I spent five minutes inside the quietest room in the world and almost lost my mind

microsoft quietest room in the world

Matt Weinberger/Business Insider

Microsoft principal engineer Gopal Gopal in the quietest room in the world. The dummy is for headphone and microphone testing.

Hidden deep within Building 88 on the Microsoft campus lies what's officially certified to be the quietest room in the world.

Really - the company recently won the Guinness World Record for it.

While I was in town this week, I got to spend about five minutes in there with Gopal Gopal, principal engineer at Microsoft's audio lab.

And I thought I was going to lose my mind.

Microsoft built this completely silent room, called an "anechoic chamber," to help it do all kinds of science - from building better speakers for its Surface tablets and laptops, to improving Skype call performance, without noise contamination from the outside world.

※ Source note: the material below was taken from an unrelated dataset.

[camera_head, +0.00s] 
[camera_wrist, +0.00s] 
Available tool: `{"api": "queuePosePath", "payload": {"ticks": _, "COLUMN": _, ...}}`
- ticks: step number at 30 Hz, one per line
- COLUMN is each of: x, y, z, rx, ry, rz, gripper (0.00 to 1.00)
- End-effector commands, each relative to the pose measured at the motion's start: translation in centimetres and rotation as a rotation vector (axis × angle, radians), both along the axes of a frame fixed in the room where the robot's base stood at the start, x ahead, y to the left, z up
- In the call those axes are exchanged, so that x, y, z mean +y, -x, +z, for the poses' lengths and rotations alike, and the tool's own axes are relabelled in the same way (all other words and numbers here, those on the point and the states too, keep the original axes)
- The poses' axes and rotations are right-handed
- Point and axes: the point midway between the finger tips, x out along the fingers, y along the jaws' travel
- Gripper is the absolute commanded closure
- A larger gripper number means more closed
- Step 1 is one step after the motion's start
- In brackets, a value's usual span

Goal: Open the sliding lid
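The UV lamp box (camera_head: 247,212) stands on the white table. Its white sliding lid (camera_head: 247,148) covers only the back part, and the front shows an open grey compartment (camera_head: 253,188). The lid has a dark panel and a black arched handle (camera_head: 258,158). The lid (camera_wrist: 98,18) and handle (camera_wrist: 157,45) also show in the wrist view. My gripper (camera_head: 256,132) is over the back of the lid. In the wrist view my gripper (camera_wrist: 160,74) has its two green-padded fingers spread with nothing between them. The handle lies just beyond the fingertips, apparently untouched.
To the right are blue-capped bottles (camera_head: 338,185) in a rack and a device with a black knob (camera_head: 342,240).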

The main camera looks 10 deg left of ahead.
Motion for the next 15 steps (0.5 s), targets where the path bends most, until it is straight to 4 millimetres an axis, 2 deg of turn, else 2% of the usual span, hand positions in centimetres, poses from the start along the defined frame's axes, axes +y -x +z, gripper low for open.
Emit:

But Microsoft didn't just want a quiet room...it wanted the quietest. Gopal tells me that the absolute quietest that anything on this planet can ever get is negative 23 decibels, since that's the sound level made by air molecules bouncing off each other.

Microsoft's main anechoic chamber goes down to negative 20.3 decibels. "Right at the edge of physics," as Gopal put it.

Once the door to the chamber is sealed, you immediately notice the difference: Your voice stops carrying, at all, because it's not bouncing off the walls. All background noise totally fades out. Just talking normally felt like shouting into a pillow, as the noise barely traveled at all.

microsoft quietest room in the world

Matt Weinberger/Business Insider

The giant wedges seen here are made of state-of-the-art sound absorption technology.

Then, Gopal asked for total silence for 20 seconds. It was oppressively quiet, and a weird humming came up just on the edge of my hearing. After 20 seconds, I thought my head was going to cave in just from the oppressive sense of isolation.

My tour guides, I found out after the fact, felt it too.

That disorientation lingered even after Gopal started talking again, explaining how the total silence is a huge boon when you're trying to do the necessary science to ensure that the super-quiet, super-subtle sounds of your Surface Book's power supply or fan kicking on don't ruin your Kanye West listening party.

All I can say for certain is that if I spent much longer in that room, I would have gone totally nuts.